Анархистские теоретики видели в государстве внутренне присущую ему тенденцию к экспансии и разрушению общества как системы самоорганизованных, непосредственных связей между людьми и основанных на этих связях органах и институтах. «У крестьян одной и той же деревни, — писал Кропоткин, — всегда есть тысячи общих интересов: интересы хозяйственные, отношения между соседями, постоянное взаимное общение; им по необходимости приходится соединяться между собою ради всевозможнейших целей. Но такого соединения государства не любит — оно не желает и не может позволить, чтобы они соединялись. Оно дает им школу, попа, полицейского и судью; чего же им больше? И если у них явятся еще какие-нибудь нужды, они должны в установленном порядке обращаться к церкви и государству».[14]

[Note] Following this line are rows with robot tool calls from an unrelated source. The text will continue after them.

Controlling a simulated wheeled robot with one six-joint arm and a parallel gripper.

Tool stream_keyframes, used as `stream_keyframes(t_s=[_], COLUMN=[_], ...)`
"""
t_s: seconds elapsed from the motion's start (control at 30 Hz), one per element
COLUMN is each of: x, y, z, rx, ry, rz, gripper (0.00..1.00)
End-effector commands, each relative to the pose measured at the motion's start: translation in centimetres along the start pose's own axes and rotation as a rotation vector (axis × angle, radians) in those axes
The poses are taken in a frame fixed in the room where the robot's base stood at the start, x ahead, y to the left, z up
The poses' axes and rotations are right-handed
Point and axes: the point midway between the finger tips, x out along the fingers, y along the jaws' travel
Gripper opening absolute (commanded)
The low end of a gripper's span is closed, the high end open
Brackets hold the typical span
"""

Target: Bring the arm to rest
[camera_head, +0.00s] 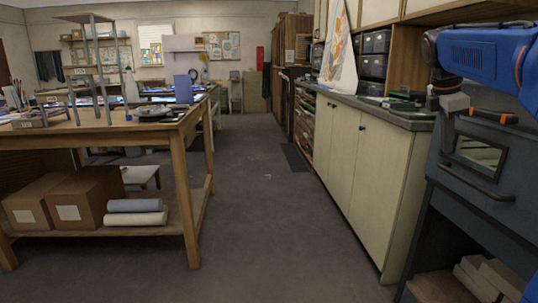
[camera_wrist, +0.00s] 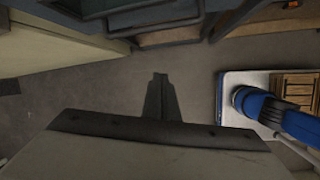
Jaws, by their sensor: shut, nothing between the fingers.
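My gripper shows in the wrist view (camera_wrist: 160,82), its two dark fingers together with nothing between them. They point over bare grey floor. In the head view my blue arm reaches in from the right edge and bends down at a black joint. The grey gripper body (camera_head: 455,103) hangs below that joint, in front of the dark kiln-like cabinet; the fingertips are hard to make out there. I cannot tell whether it touches the cabinet.
The dark cabinet (camera_head: 470,180) with a small window and bar handle stands close at right. An orange-handled tool (camera_head: 492,116) lies on its top. A cream counter (camera_head: 355,160) runs along the right, a wooden workbench (camera_head: 190,130) stands left. The floor aisle (camera_head: 270,220) between is clear.

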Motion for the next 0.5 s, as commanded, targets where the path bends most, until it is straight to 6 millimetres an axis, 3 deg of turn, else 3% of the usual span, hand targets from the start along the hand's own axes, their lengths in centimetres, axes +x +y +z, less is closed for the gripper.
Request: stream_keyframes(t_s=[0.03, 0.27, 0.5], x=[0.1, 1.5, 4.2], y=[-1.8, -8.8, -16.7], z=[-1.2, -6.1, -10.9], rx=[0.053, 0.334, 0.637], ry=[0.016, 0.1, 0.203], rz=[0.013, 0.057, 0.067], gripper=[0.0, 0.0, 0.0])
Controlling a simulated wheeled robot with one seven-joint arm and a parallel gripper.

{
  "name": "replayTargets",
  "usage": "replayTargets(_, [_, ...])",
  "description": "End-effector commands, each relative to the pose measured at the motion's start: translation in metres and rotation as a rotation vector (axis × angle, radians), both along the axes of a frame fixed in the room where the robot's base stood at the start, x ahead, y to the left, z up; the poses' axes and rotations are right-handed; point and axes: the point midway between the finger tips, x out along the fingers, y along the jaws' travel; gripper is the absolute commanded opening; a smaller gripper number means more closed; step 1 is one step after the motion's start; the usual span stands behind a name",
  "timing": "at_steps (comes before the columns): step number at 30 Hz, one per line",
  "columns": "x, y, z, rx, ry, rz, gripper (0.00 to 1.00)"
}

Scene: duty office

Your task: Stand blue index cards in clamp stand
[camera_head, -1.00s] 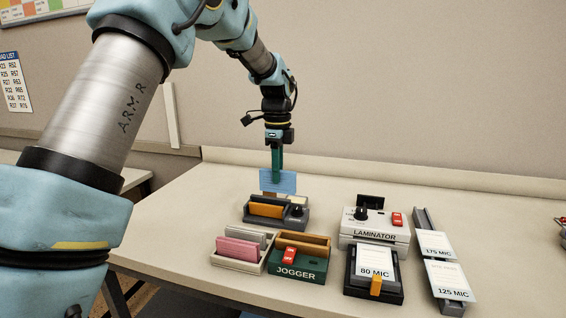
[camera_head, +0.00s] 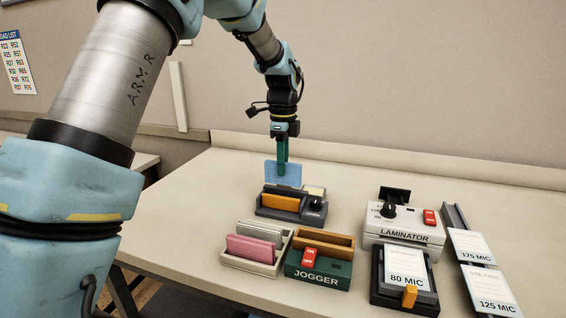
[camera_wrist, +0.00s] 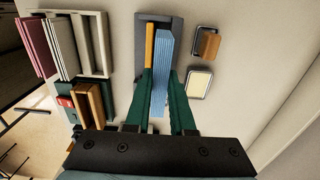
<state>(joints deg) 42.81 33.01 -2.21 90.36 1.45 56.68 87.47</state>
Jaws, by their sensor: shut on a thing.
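My gripper (camera_head: 283,168) is shut on the blue index cards (camera_head: 284,180), holding them upright. In the wrist view the green fingers (camera_wrist: 162,100) pinch the blue cards (camera_wrist: 161,65) as a thin stack seen edge-on. The clamp stand (camera_head: 268,211) is dark grey with an orange plate (camera_head: 285,203) and a black knob (camera_head: 316,202). In the head view the cards are at the stand's back edge, their lower edge partly hidden by it. In the wrist view they lie beside the orange plate (camera_wrist: 150,45), over the grey stand (camera_wrist: 176,24). I cannot tell whether they touch its base.
A rack (camera_head: 285,248) with pink and grey cards and a green jogger (camera_head: 330,273) stand in front. The laminator (camera_head: 400,226) and card trays are on the right. A cream pad (camera_wrist: 199,84) and wooden-handled stamp (camera_wrist: 209,44) lie close behind the stand. The back right tabletop is clear.

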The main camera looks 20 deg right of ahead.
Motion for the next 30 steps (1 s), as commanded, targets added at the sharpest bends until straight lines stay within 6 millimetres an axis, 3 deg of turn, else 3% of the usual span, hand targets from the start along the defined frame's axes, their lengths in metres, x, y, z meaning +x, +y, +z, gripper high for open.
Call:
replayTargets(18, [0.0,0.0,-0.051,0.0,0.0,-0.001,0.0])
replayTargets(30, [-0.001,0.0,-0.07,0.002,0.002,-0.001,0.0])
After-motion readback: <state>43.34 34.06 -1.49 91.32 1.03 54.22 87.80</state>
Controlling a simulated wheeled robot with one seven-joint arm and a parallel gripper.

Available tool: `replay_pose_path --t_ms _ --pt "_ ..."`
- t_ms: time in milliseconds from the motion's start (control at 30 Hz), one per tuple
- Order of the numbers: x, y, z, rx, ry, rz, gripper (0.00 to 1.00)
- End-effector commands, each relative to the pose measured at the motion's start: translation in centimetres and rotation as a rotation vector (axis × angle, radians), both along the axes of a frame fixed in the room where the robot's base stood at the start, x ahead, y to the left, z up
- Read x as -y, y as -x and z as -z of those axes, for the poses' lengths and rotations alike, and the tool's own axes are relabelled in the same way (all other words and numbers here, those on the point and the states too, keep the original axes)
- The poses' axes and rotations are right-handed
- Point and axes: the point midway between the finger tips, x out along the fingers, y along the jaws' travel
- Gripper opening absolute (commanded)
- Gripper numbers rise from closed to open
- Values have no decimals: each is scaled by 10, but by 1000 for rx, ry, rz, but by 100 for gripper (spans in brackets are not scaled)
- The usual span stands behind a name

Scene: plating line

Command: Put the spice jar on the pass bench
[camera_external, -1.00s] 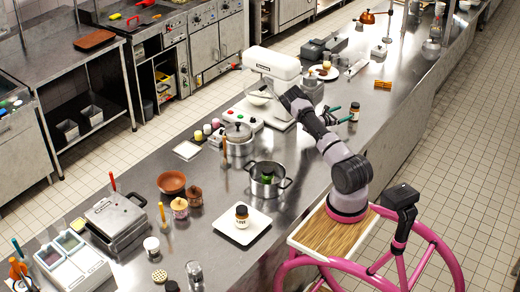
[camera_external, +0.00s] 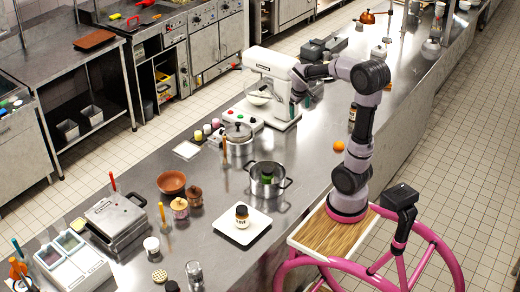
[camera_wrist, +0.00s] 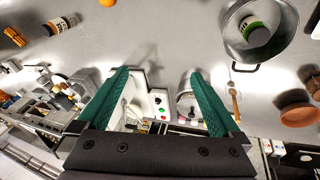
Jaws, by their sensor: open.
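A small dark-capped jar with a pale label (camera_external: 242,213) stands upright on a white square plate. Another dark-capped labelled jar (camera_external: 352,113) stands on the steel counter (camera_external: 215,270), partly behind my arm; a labelled jar also shows at upper left in the wrist view (camera_wrist: 60,25). A green-labelled jar (camera_wrist: 254,32) is inside the pot. I cannot tell by looks which is the spice jar, nor which surface is the pass bench. My gripper (camera_wrist: 161,73) is open and empty, with teal fingers apart, beside the white stand mixer in the external view.
The white mixer (camera_external: 270,66) stands close to my gripper. A steel pot (camera_external: 282,187), a lidded pot (camera_external: 239,150), a terracotta bowl (camera_external: 171,183) and a press grill (camera_external: 116,217) crowd the counter. An orange (camera_external: 338,146) lies near my arm. Bare steel lies around the orange.

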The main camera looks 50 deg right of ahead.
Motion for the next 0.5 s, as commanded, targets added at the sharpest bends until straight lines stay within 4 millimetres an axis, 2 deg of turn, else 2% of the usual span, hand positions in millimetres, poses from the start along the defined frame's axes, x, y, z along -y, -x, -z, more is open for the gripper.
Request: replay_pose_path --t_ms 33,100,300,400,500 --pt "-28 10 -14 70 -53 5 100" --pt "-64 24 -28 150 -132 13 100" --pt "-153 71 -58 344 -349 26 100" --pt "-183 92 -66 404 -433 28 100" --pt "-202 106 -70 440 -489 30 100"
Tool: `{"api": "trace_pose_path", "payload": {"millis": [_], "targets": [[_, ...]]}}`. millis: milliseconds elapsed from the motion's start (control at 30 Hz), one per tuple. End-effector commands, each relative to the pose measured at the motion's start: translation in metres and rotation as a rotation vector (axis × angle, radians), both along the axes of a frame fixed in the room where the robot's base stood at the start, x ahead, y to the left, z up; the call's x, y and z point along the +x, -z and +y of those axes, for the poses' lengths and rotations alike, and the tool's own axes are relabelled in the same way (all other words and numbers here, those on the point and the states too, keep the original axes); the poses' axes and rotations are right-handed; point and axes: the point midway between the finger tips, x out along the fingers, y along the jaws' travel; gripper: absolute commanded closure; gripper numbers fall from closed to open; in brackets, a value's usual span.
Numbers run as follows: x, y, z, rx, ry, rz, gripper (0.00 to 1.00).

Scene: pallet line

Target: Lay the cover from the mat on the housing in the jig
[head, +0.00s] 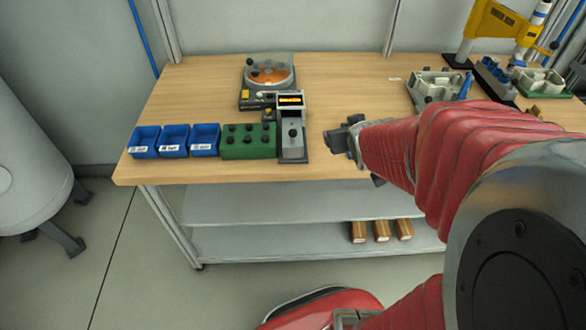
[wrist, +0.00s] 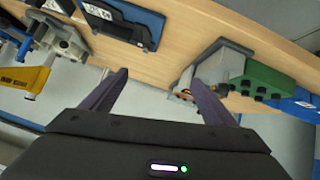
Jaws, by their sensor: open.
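My gripper (head: 345,140) is open and empty above the bench, right of the grey upright device. Its two dark fingers (wrist: 160,90) stand apart in the wrist view. In the wrist view a dark blue mat (wrist: 152,18) lies on the bench beyond the left finger. A dark flat piece, apparently the cover (wrist: 115,22), lies on it. In the head view my arm appears to hide the mat. A pale housing (head: 433,84) sits in a dark-based holder, apparently the jig, at the back right; it appears at the left in the wrist view (wrist: 65,42).
A grey upright device (head: 292,140), a green block with black knobs (head: 248,142) and blue bins (head: 174,141) line the left front. A disc feeder (head: 268,72) stands behind. A second pale part (head: 543,80) and yellow equipment (head: 495,22) stand far right. Bench around my gripper is clear.

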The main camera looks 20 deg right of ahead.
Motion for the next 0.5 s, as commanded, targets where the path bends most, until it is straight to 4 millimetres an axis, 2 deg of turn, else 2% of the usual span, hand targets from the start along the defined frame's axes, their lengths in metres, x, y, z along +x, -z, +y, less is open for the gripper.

Анархисты иллюстрировали этот процесс на примере разрушения городских общин, цехов и сельских общин абсолютизмом в Европе, продолженного и завершенного современным буржуазным государством. «Государство, — объяснял Кропоткин, — требует прямого и личного подчинения себе подданных, без посредующих групп: оно требует равенства в рабстве; оно не может терпеть «государства в государстве»»[15]. Государство, продолжал он, «развиваясь в течение всей истории человеческих обществ, служило для того, чтобы мешать всякому прямому союзу людей между собою, чтобы препятствовать развитию местного почина и личной предприимчивости, душить уже существующие вольности и мешать возникновению новых. И все это — чтобы подчинить народные массы ничтожному меньшинству»[16].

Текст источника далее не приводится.